## What is required
Write out every line of the material as it stands, apart from the pictures.
..........
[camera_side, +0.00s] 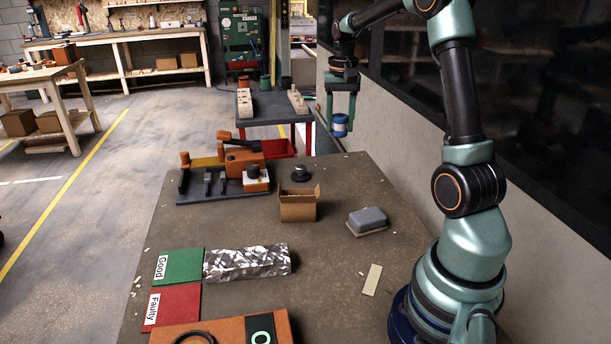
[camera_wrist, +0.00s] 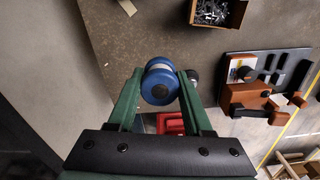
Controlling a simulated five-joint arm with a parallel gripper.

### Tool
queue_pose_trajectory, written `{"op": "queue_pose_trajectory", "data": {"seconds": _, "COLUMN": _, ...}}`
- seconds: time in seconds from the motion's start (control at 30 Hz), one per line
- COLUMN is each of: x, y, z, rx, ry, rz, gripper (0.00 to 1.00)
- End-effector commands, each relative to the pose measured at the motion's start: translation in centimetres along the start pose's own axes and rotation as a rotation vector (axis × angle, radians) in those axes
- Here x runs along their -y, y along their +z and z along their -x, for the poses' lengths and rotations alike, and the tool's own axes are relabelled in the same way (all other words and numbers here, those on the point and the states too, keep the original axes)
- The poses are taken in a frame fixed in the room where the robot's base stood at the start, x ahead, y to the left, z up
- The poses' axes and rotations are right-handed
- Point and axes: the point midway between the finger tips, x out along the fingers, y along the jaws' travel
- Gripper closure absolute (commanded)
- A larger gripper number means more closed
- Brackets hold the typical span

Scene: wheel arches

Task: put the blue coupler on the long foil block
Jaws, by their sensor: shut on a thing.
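The blue coupler (camera_wrist: 158,84), a short blue cylinder with a pale band, is held between the two green fingers of my gripper (camera_wrist: 158,92). In the side view the coupler (camera_side: 340,125) hangs below my gripper (camera_side: 341,112), beyond the far right edge of the bench top. The long foil block (camera_side: 246,262), wrapped in crumpled silver foil, lies on the near part of the bench beside the green Good card. My gripper is well away from the block, which I do not make out in the wrist view.
The open cardboard box (camera_side: 298,206) holds small metal parts in the wrist view. A grey container (camera_side: 368,220), the green Good card (camera_side: 178,266), the red Faulty card (camera_side: 172,307) and an orange-and-black fixture (camera_side: 240,170) sit on the bench. Bare bench lies between fixture and foil block.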

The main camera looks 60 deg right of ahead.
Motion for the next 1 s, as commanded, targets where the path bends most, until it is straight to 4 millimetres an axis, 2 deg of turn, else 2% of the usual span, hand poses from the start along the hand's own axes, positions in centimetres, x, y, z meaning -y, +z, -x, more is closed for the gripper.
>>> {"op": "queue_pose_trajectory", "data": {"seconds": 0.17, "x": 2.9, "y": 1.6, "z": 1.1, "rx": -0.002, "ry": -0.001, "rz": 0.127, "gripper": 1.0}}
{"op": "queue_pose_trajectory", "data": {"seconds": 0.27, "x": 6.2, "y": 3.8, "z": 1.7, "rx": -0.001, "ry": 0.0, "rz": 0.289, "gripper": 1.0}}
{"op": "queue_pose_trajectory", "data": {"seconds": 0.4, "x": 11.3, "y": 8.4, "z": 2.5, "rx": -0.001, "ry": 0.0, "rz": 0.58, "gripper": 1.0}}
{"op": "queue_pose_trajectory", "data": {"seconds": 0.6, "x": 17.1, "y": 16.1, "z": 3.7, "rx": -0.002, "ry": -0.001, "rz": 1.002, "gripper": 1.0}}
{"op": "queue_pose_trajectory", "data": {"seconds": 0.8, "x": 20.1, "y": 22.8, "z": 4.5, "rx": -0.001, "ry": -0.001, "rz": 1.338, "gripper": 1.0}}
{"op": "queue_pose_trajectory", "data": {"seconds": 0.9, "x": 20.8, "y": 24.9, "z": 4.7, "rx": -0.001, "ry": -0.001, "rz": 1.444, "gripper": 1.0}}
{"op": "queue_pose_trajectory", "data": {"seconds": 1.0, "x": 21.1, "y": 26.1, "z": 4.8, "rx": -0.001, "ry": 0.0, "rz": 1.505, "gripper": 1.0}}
..........
## Response for this exercise
[camera_side, +0.00s] 
[camera_wrist, +0.00s] 
Controlling a simulated five-joint arm with a parallel gripper.

### Tool
queue_pose_trajectory, written `{"op": "queue_pose_trajectory", "data": {"seconds": _, "COLUMN": _, ...}}`
- seconds: time in seconds from the motion's start (control at 30 Hz), one per line
- COLUMN is each of: x, y, z, rx, ry, rz, gripper (0.00 to 1.00)
- End-effector commands, each relative to the pose measured at the motion's start: translation in centimetres along the start pose's own axes and rotation as a rotation vector (axis × angle, radians) in those axes
- Here x runs along their -y, y along their +z and z along their -x, for the poses' lengths and rotations alike, and the tool's own axes are relabelled in the same way (all other words and numbers here, those on the point and the states too, keep the original axes)
- The poses are taken in a frame fixed in the room where the robot's base stood at the start, x ahead, y to the left, z up
- The poses' axes and rotations are right-handed
- Point and axes: the point midway between the finger tips, x out along the fingers, y along the jaws' travel
- Gripper closure absolute (commanded)
- A larger gripper number means more closed
- Brackets hold the typical span

Scene: wheel arches

Task: put the blue coupler on the long foil block
Jaws, by their sensor: shut on a thing.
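The blue coupler (camera_wrist: 158,84), a short blue cylinder with a pale band, is held between the two green fingers of my gripper (camera_wrist: 158,92). In the side view the coupler (camera_side: 340,125) hangs below my gripper (camera_side: 341,112), beyond the far right edge of the bench top. The long foil block (camera_side: 246,262), wrapped in crumpled silver foil, lies on the near part of the bench beside the green Good card. My gripper is well away from the block, which I do not make out in the wrist view.
The open cardboard box (camera_side: 298,206) holds small metal parts in the wrist view. A grey container (camera_side: 368,220), the green Good card (camera_side: 178,266), the red Faulty card (camera_side: 172,307) and an orange-and-black fixture (camera_side: 240,170) sit on the bench. Bare bench lies between fixture and foil block.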

The main camera looks 60 deg right of ahead.
Motion for the next 1 s, as commanded, targets where the path bends most, until it is straight to 4 millimetres an axis, 2 deg of turn, else 2% of the usual span, hand poses from the start along the hand's own axes, positions in centimetres, x, y, z meaning -y, +z, -x, more is closed for the gripper.
>>> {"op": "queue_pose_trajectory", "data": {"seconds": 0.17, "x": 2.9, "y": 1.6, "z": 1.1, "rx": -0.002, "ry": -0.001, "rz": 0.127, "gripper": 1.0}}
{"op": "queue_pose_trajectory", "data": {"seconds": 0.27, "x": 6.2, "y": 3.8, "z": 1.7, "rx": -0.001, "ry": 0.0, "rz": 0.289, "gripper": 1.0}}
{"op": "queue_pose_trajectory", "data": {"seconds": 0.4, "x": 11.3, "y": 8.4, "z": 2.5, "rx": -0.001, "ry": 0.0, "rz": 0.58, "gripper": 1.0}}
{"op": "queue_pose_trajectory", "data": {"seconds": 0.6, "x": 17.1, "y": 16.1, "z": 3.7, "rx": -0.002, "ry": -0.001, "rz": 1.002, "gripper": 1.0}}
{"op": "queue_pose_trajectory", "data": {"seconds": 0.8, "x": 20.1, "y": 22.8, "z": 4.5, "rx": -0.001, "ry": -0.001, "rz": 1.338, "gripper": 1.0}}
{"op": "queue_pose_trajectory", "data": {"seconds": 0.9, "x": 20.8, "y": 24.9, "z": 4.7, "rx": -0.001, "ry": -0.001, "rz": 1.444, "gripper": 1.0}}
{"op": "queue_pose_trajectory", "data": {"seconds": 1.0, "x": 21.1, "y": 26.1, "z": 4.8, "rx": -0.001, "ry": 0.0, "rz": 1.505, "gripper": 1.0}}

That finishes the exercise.